Here's an example of what I mean. Part of changing the differential fluid on the truck involved removing the differential cover to let out the old fluid. Once you remove the cover you have to put it back (duh), but that involves scraping off the old sealant, cleaning the mating surfaces, etc. Mindless stuff, but as I sat outside last night doing it, it became a pleasant task. Temps were in the low 70's, sun was still bright, no mosquitos (yet), some kids were playing ball in the field next to our house, the ice cream truck came by, Emma was flitting in and out and around, and there I was scraping a differential cover and thoroughly enjoying the experience. Not just the experience of getting my hands all crapped up with 90-wt and Form-a-Gasket. The experience of living and doing and being.
That's what was important to me. That's what was worth writing about. The joy of a simple task.
Tuesday, July 06, 2004
"Wow. Is that BORING. Who reads this stuff?? Steve, you described the nail sizes you used!! You need help. I don't think I get blogs just yet..."
I am unfazed.
When we re-did the kitchen we had the plumbers run some 1/4" soft copper tubing up behind where the fridge would go, so I didn't have to deal with any of that mess. The instructions were somewhat daunting - 4 pages long - but weren't terribly difficult. The only hitch came when I finally turned on the water - the damn shutoff valve the plumber installed was leaking! I stuck a wastebasket under it and completed the install. Turned out that the nut that presses down on the valve's packing was loose and needed to be tightened. Of course I didn't discover this until I went out and bought new packing.

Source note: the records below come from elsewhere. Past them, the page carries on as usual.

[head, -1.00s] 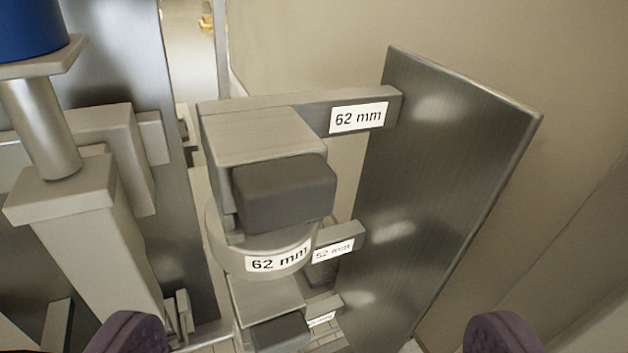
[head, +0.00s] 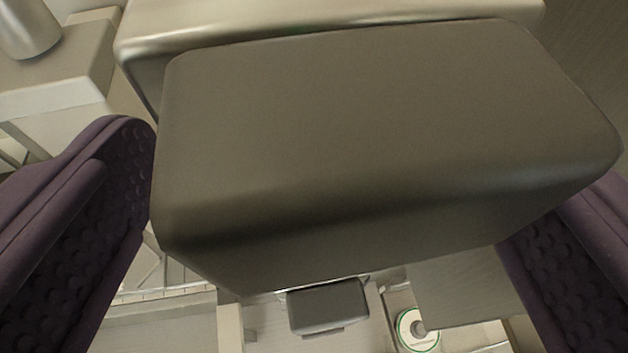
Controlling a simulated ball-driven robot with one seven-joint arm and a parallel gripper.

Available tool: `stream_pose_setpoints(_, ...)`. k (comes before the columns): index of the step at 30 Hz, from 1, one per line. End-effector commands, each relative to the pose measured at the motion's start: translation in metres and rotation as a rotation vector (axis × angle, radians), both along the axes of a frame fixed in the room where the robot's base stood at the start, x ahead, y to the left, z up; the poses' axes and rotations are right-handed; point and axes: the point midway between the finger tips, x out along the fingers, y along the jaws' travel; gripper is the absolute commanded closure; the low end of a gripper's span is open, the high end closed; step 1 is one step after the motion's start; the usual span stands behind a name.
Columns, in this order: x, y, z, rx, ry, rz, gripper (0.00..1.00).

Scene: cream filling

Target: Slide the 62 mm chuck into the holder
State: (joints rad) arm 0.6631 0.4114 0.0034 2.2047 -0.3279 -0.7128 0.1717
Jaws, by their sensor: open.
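A large dark grey block with rounded edges fills the middle of the head view; it looks like the handle of the 62 mm chuck (head: 385,135), though no label shows now. Behind its top edge is a lighter metal body (head: 330,25). My gripper (head: 350,200) is open, with one purple padded finger on each side of the block. The left finger is close to the block's left edge; the right finger is partly hidden behind its lower right corner. Whether either touches cannot be told. The chuck's round part and the holder's labels are hidden or out of view.
Below the block, a smaller dark grey block (head: 328,307) shows lower down. A white disc with a green ring (head: 417,330) lies to its right. Pale machine parts (head: 60,75) with a metal cylinder (head: 28,28) stand at upper left.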

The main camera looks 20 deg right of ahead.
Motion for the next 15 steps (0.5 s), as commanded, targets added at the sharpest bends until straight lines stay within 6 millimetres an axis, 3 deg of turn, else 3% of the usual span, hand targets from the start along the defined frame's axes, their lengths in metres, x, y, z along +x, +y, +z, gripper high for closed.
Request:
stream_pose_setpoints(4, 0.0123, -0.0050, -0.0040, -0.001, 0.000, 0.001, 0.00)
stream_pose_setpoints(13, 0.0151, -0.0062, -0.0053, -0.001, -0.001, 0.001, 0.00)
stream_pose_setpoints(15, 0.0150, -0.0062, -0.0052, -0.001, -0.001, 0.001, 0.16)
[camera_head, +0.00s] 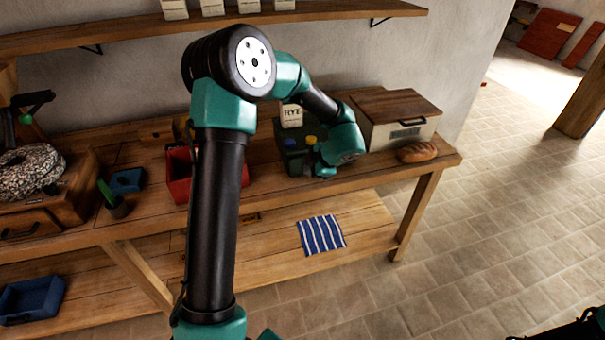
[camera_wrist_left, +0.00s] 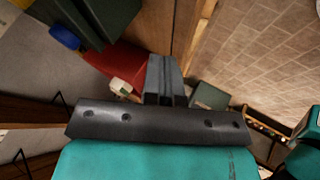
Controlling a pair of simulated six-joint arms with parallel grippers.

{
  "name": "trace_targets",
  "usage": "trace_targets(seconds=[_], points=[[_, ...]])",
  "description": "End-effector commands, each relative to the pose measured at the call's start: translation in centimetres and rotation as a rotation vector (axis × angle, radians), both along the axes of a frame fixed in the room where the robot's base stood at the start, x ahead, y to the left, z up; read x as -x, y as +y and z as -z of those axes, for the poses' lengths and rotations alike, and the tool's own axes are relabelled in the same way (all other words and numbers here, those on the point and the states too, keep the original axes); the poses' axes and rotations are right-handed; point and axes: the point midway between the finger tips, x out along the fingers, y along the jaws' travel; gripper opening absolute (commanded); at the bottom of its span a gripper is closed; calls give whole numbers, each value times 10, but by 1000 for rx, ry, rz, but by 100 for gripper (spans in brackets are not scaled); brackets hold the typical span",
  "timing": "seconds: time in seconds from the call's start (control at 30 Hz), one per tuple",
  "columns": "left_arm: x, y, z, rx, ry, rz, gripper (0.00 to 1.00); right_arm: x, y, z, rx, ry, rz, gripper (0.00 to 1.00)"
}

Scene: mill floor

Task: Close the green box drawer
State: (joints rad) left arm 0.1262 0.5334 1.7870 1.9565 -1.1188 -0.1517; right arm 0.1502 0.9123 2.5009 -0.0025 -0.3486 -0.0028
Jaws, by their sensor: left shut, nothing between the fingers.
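The dark green box (camera_head: 290,156) stands on the workbench, left of my left gripper. In the left wrist view the green box (camera_wrist_left: 108,14) is at the upper left, and a blue cap shows beside it. My left gripper (camera_head: 322,169) is at the box's right front, over the bench's front edge, its fingers shut and empty. In the left wrist view the closed fingers (camera_wrist_left: 165,72) point up the picture, apart from the green box. The wrist hides part of the box front, and I cannot tell how far its drawer stands out.
A red box (camera_head: 180,178) is left of the green box. A bread box (camera_head: 392,125) and a loaf (camera_head: 416,152) are to the right. Bottles with yellow and blue caps stand at the green box. A striped cloth (camera_head: 321,234) lies on the lower shelf.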

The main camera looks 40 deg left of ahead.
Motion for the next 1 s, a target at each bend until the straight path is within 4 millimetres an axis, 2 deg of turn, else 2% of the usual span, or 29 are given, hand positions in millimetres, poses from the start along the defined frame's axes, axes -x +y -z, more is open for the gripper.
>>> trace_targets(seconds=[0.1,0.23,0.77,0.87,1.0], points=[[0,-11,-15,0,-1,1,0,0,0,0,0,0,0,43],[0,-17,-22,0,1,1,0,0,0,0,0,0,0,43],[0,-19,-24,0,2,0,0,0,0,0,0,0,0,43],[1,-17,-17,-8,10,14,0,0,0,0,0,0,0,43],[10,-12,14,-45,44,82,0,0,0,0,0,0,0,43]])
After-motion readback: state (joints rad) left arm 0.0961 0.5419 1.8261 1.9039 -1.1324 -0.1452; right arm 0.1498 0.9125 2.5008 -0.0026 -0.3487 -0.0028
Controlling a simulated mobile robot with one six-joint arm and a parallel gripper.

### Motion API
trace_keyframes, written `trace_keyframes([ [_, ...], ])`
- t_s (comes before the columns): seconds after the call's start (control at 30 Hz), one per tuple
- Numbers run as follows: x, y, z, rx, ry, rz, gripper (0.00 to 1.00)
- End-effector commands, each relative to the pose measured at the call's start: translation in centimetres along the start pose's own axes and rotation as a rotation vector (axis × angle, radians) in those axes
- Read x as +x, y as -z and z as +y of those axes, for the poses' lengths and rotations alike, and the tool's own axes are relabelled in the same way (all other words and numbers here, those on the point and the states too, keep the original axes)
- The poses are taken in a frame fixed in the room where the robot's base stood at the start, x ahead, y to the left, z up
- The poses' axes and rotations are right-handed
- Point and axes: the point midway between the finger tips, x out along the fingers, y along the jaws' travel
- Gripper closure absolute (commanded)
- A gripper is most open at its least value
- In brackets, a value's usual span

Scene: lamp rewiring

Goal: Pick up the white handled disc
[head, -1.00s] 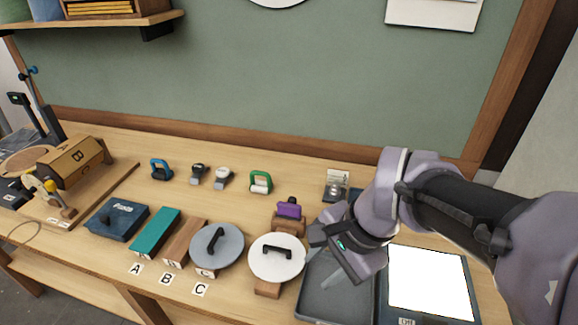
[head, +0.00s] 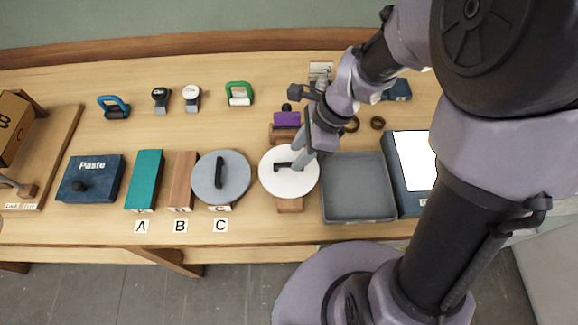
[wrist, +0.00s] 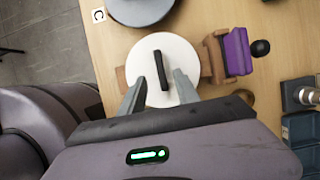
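The white disc (head: 275,187) with a black bar handle (head: 284,166) rests on a wooden block (head: 290,206), left of the grey tray. It also shows in the wrist view (wrist: 182,52), with its handle (wrist: 163,62) upright in the picture. My gripper (head: 300,158) is over the disc's upper right part. In the wrist view my gripper (wrist: 159,78) is open, one finger on each side of the handle's near end, with gaps on both sides. I cannot tell how high the fingertips are above the disc.
A grey handled disc (head: 234,181) stands close on the left. A purple piece on a wooden holder (head: 287,119) is just behind. The empty grey tray (head: 358,205) lies to the right, beside a white-topped panel (head: 412,160).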

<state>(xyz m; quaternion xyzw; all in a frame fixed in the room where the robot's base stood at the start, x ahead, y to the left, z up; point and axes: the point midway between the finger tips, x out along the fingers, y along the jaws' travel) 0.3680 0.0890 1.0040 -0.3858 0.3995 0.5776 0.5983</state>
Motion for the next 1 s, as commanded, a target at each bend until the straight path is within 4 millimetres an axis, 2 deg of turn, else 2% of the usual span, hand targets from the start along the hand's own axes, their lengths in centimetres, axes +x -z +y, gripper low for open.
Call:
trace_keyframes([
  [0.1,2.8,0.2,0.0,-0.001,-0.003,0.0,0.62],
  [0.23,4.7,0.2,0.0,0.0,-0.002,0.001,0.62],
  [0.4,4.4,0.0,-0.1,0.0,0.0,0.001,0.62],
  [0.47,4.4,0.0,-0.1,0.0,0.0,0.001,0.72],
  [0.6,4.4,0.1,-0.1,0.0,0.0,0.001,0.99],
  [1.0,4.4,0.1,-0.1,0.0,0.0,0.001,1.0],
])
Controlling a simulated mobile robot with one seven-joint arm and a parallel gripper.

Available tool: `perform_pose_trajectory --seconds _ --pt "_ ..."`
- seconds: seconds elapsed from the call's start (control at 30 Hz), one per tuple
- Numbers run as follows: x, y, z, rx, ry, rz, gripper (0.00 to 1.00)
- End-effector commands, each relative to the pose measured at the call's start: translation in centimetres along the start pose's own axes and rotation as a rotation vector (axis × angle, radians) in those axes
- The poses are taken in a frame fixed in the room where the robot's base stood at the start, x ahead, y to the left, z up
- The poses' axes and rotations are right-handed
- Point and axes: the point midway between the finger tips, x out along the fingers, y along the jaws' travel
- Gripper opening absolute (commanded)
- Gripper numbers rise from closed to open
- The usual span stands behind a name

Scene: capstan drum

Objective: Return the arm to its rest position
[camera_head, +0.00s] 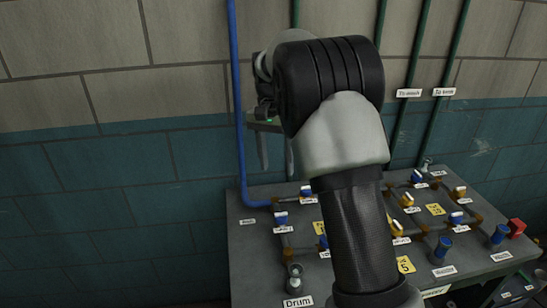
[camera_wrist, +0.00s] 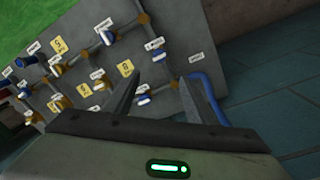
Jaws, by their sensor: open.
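My gripper (camera_head: 276,152) hangs in front of the tiled wall in the head view, above the back left part of the grey panel table, with its fingers pointing down. My own arm hides part of it and the middle of the panel. In the wrist view my gripper (camera_wrist: 163,100) shows two fingers spread apart with nothing between them. The grey panel (camera_wrist: 190,64) lies beyond the fingertips, apart from them.
The panel table (camera_head: 255,262) carries blue and yellow valves, brown pipes and labels. A blue pipe (camera_head: 239,110) runs down the wall beside my gripper. Green pipes (camera_head: 410,75) stand right of my arm. A red block (camera_head: 516,228) sits at the right. Space at left is clear.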

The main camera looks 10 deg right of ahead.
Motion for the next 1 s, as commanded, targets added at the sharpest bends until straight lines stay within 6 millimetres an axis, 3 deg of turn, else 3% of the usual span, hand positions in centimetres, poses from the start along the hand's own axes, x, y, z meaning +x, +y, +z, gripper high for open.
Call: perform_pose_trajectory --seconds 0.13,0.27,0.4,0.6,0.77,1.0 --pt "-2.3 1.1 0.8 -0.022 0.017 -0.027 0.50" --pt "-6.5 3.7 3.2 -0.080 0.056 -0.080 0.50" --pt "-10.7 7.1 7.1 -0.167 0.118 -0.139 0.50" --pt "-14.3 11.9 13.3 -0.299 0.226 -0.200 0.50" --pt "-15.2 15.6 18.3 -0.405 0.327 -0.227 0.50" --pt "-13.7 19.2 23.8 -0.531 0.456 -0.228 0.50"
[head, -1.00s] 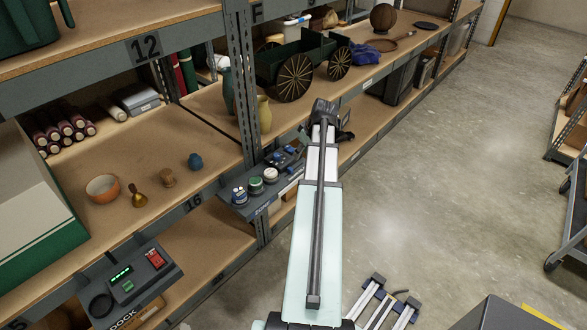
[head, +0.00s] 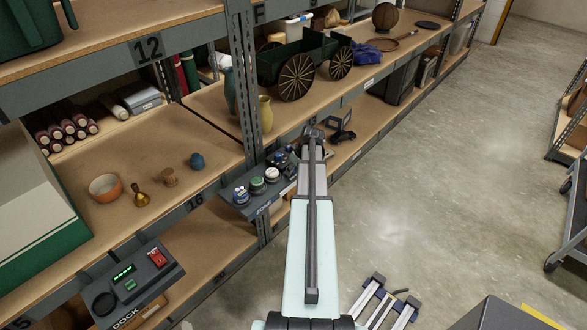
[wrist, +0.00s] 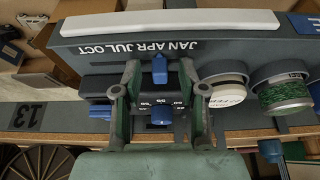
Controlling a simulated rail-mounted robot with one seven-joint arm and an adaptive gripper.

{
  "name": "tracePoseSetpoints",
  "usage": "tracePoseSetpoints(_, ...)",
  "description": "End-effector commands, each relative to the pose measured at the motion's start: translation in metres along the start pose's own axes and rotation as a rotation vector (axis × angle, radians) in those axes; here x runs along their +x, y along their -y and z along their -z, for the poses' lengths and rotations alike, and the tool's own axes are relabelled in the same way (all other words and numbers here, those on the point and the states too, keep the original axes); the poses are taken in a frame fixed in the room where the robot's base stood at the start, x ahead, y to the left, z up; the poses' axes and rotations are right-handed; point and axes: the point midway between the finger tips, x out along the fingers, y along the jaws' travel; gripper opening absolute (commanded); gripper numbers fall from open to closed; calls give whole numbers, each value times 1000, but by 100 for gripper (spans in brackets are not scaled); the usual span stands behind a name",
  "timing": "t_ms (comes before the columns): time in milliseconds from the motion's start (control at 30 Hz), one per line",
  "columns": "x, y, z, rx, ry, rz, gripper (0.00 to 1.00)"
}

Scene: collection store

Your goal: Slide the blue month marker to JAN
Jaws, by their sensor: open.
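My gripper (wrist: 159,73) is open, with one finger on each side of the marker and a visible gap on both sides. I cannot tell whether the fingertips are at the marker's depth. A second blue tab (wrist: 161,115) sits by a numbered scale, lower in the picture between the fingers.
A pale bar (wrist: 170,24) runs along the panel's edge. In the head view, shelf uprights (head: 245,80) and a model cart (head: 300,65) are nearby.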

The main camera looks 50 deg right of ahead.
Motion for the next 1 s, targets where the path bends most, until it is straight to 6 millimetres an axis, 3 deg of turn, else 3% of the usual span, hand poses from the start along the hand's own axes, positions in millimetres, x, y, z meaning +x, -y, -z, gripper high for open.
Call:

So I get the thing in, hook it up and 3 hours later - ice! Joy! No leaks yet, either.
They let us out from work at 3:00, so I scurry to Taylor Rental to borrow a hammer drill. Recall that I needed to fasten some sort of support system for the beam at the house foundation. Hammer drill is a massive tool, but is fabulous at drilling holes. 4 3/4"x4" holes are drilled in 15 minutes. I lag a 12"x12" P/T wood block to the house, nail a joist hanger to it and slide the beam into place. Very secure.
Joist day, baby! I get all joist hangers up, then all joists. I add blocking between the joists for stability, and then off to the pool for a swim.
Using my 20' header joist as a makeshift metal brake, I bend my 8"x20' roll of copper flashing into a right angle. I then drag it into place, slide it up under the siding and nail it into place. I then wrestle the 2"x8"x20'header joist into position, and nail it in with 16d nails.
Looks like it might rain any minute, so I start by taking down the post braces and batter boards. Hmmm - rain is holding off so let's try to get some of the landing posts in place. Hmmm - rain is still holding off so let's get the landing framed out. Still no rain, so I install the landing joists. End up completing the landing.
Next - re-install the siding under the ledger, then either railing posts or decking.
Updated pics can be found here.
Thursday, July 01, 2004
I didn't have an ice cream truck in my neighborhood growing up. The only time I'd see one is when I went to my grandparents in Oakdale, LI. Oh how we'd whine and pester our parents for something! And oh the hurt when they'd say something like "Nana's popsickles are just as good!" Butbutbutbutbut Nana's aren't rocket-shaped! Or race-car shaped! Or red-white-and-blue! Mommmmmm!
So anyway, now we have one again. It first came around during a thunderstorm last week. We heard this strange music playing outside. I knew immediatly but didn't feel like going out in the rain so I kept mum. Kids figured it out and we chased him down. Couple of guys in a somewhat-beatup Chevy van, its side plastered with items and prices. Kids bought SpongeBob pops; I bought something or other.
Now every evening they strain their ears for the seductive siren song of the ice cream truck. Last night we were all outside playing when someone first heard it. We knew it was somewhere in the neighborhood but couldn't figure out where. Song would drift in and out of range; sometimes over there and then over on the other side. Kids were in a lather of impatience, hope and anxiety that it would pass them by. Finally Emma and her friend couldn't stand it anymore, jumped on their bikes and tracked it down. They sent him our way. The music grew louder and louder as it came sloowwwllly around the corner. All the kids (there were a bunch that were playing baseball in the field next to our house) burst into a run rather than wait the 30 seconds until it arrived. I tag along to maintain some semblence of parental presence. Everyone buys something (even some grownups), and the truck moves on, still playing its Pied Piper chorus.
I'm sure as summer wears on (and their money runs out) the kids will relax a bit about the ice cream truck. For now, however, it is Disney on wheels. Who am I to deny them that?